Dataset records
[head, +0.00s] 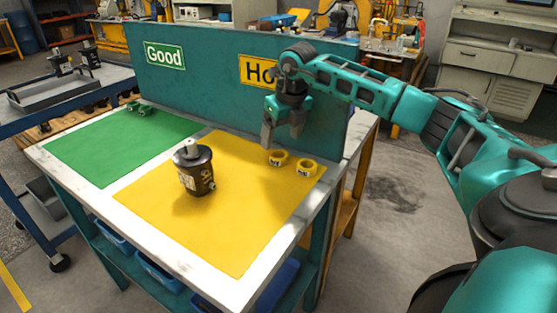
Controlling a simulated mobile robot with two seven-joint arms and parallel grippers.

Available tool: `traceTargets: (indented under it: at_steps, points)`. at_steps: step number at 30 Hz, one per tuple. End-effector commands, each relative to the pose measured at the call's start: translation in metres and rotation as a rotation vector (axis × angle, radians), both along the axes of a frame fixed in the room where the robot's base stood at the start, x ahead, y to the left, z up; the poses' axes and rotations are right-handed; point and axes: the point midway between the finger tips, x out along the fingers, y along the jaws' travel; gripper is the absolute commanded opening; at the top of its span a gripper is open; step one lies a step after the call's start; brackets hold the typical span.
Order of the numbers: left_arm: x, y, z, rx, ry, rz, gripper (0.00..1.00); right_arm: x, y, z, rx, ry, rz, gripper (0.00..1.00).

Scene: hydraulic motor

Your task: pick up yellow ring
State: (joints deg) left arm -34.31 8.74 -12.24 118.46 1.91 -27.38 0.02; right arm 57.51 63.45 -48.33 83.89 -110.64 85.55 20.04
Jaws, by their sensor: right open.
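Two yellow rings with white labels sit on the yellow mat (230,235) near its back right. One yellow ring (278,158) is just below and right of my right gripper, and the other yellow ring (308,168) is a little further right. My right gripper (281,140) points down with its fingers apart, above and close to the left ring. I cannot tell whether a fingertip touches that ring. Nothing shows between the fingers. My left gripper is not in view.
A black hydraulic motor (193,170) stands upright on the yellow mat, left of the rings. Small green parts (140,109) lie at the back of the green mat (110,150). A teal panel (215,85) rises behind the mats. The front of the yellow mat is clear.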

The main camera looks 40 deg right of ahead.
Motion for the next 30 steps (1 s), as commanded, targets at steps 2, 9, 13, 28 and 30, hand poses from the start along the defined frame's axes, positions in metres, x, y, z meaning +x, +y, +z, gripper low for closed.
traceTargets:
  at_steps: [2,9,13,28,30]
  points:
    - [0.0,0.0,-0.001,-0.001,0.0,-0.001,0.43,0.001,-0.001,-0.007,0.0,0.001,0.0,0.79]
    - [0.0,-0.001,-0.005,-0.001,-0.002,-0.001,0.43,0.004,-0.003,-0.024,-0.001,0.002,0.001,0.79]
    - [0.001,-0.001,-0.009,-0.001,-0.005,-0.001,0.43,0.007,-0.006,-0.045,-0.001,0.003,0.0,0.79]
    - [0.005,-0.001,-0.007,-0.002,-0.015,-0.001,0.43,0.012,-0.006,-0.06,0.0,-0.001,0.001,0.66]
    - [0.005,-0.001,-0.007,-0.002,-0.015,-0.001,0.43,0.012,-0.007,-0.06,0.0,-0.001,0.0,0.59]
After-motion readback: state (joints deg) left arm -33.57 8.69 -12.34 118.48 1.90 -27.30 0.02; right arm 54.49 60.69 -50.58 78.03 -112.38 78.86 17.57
==
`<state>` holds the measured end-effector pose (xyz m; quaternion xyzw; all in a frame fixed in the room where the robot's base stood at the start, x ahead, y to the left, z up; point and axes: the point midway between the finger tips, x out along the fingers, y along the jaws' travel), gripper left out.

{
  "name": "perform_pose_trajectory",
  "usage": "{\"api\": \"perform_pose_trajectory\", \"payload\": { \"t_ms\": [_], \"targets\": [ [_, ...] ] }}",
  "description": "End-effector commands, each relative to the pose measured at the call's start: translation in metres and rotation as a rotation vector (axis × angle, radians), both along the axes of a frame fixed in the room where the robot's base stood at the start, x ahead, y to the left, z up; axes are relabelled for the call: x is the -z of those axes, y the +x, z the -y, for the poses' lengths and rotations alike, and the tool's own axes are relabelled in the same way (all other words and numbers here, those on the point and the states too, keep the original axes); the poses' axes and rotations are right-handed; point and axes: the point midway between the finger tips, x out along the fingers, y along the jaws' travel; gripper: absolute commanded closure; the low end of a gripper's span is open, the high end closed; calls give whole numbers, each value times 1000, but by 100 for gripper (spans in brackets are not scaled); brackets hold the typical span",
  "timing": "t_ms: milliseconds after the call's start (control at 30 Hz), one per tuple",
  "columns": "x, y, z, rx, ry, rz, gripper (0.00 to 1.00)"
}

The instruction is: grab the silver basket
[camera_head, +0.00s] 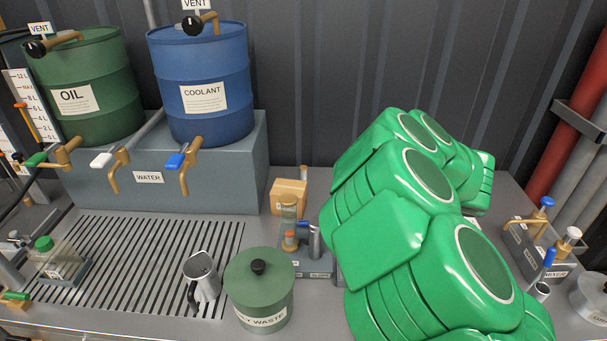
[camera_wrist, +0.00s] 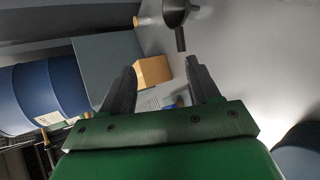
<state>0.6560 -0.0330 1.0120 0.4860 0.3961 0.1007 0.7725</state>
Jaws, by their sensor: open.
* * *
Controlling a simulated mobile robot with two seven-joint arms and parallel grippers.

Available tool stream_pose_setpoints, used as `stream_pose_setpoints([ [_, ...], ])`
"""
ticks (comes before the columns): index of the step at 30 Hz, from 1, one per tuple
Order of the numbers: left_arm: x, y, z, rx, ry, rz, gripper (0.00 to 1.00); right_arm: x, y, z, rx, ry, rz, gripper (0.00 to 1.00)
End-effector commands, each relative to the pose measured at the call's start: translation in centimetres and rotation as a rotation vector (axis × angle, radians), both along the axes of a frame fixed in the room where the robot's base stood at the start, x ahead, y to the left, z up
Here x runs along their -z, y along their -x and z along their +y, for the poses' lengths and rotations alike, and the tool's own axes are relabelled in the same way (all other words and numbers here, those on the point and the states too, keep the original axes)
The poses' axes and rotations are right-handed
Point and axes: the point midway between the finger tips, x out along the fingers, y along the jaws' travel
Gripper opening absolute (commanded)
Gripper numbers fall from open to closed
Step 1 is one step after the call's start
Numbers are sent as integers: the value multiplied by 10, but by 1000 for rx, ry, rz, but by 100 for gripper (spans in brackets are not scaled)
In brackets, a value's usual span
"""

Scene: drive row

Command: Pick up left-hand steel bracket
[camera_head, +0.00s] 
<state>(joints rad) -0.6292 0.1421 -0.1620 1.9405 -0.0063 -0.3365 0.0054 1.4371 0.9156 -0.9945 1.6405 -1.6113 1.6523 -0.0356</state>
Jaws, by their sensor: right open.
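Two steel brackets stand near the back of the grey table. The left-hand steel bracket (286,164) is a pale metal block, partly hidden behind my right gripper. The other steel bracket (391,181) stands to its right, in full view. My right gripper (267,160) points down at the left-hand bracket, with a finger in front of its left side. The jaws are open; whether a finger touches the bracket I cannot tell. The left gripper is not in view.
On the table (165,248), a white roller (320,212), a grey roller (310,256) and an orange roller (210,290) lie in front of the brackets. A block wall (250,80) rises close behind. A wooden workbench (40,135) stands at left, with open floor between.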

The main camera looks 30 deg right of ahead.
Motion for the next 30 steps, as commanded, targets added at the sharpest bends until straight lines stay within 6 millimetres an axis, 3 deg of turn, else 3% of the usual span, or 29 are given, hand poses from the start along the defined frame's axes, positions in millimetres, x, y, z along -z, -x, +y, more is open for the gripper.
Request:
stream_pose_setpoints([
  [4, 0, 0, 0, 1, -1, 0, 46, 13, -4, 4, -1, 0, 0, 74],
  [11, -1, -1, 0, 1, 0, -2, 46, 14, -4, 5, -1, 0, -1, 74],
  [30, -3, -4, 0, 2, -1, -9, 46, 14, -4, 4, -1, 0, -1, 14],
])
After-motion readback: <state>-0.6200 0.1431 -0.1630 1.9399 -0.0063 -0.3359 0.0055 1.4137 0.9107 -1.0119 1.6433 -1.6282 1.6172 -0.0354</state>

Short problem: Using the data above, set down each line from the line with "The instruction is: grab the silver basket" to the line with "Jaws, by their sensor: open." exactly, both ends included, and leave the pictures behind. Nothing else belongs.

Problem solution:
The instruction is: grab the silver basket
[camera_head, +0.00s] 
[camera_wrist, +0.00s] 
<state>0.6560 -0.0330 1.0120 0.4860 0.3961 0.1007 0.7725</state>
Jaws, by their sensor: open.

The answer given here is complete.